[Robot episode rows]

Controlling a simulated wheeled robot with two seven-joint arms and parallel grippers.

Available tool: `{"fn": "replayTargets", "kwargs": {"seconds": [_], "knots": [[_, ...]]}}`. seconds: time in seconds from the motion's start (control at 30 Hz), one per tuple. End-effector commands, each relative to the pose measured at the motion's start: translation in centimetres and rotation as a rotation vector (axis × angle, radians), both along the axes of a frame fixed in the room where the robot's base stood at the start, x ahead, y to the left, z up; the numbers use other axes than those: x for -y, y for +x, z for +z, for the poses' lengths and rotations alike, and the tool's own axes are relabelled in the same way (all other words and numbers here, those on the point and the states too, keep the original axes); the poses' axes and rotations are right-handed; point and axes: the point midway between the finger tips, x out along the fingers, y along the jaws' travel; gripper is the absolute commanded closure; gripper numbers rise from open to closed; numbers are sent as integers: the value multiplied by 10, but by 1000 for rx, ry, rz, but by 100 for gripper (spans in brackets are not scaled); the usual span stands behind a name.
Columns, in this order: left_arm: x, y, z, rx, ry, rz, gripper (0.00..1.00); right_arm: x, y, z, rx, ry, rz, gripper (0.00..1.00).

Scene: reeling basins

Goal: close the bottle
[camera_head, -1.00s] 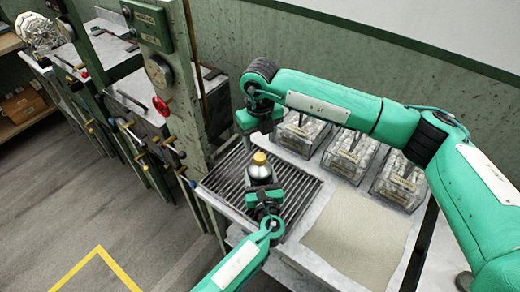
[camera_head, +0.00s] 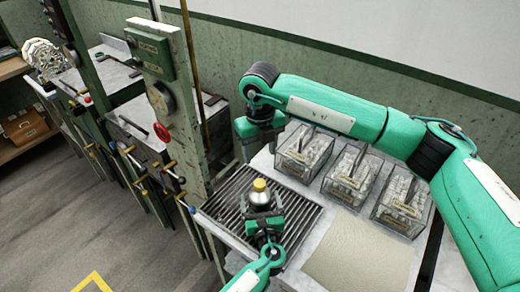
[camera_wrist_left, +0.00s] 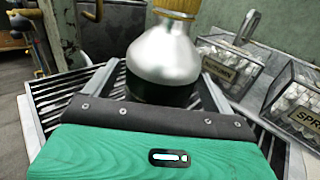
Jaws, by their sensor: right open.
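The bottle (camera_head: 261,199) is silver with a dark lower part and stands upright over the slatted rack. A yellow cap (camera_head: 260,185) sits on its top. In the left wrist view the silver bottle (camera_wrist_left: 163,62) fills the middle, with the lower part of the tan cap (camera_wrist_left: 176,8) at the top edge. My left gripper (camera_head: 264,221) is around the bottle's lower body, one finger close against each side, and looks shut on it. My right gripper (camera_head: 258,143) is open and empty, fingers down, above and behind the cap and apart from it.
The slatted rack (camera_head: 225,205) lies under the bottle. Several clear boxes of pale pieces (camera_head: 352,180) stand to the right. A bare beige sheet (camera_head: 360,250) lies in front of them.

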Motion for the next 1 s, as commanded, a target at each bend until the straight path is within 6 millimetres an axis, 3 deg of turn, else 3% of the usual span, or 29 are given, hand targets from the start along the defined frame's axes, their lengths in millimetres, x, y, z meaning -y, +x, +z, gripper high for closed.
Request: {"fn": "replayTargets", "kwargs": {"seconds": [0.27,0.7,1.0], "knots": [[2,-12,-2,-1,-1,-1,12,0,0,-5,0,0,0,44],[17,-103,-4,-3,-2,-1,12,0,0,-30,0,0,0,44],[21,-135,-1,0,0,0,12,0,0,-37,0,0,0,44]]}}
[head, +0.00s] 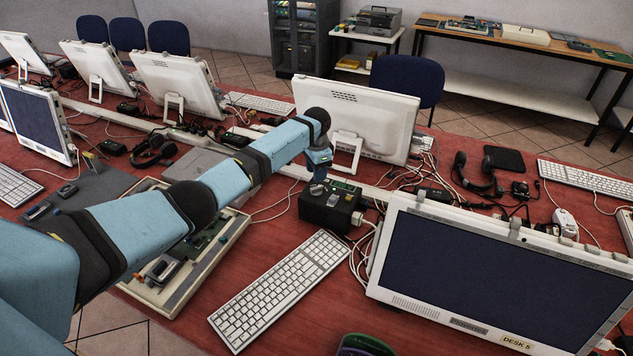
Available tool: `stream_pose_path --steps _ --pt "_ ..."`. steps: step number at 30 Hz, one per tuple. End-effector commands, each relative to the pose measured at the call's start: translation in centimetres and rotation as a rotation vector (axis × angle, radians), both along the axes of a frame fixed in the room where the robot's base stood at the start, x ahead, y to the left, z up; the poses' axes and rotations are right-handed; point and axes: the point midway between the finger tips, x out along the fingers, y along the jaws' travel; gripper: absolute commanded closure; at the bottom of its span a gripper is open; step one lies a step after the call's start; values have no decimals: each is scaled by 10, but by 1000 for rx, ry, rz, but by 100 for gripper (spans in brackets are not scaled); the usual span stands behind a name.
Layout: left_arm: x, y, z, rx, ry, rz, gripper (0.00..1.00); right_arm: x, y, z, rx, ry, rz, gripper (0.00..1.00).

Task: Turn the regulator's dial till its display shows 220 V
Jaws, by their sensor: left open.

◆ Set problem
Take the stretch from the line containing "Scene: reeling basins" through the line containing "[camera_wrist_left, +0.00s]" and reproduce it exactly, both ends included. Omit the pictures.

◆ Correct result
Scene: reeling basins

Goal: close the bottle
[camera_head, -1.00s] 
[camera_head, +0.00s] 
[camera_wrist_left, +0.00s] 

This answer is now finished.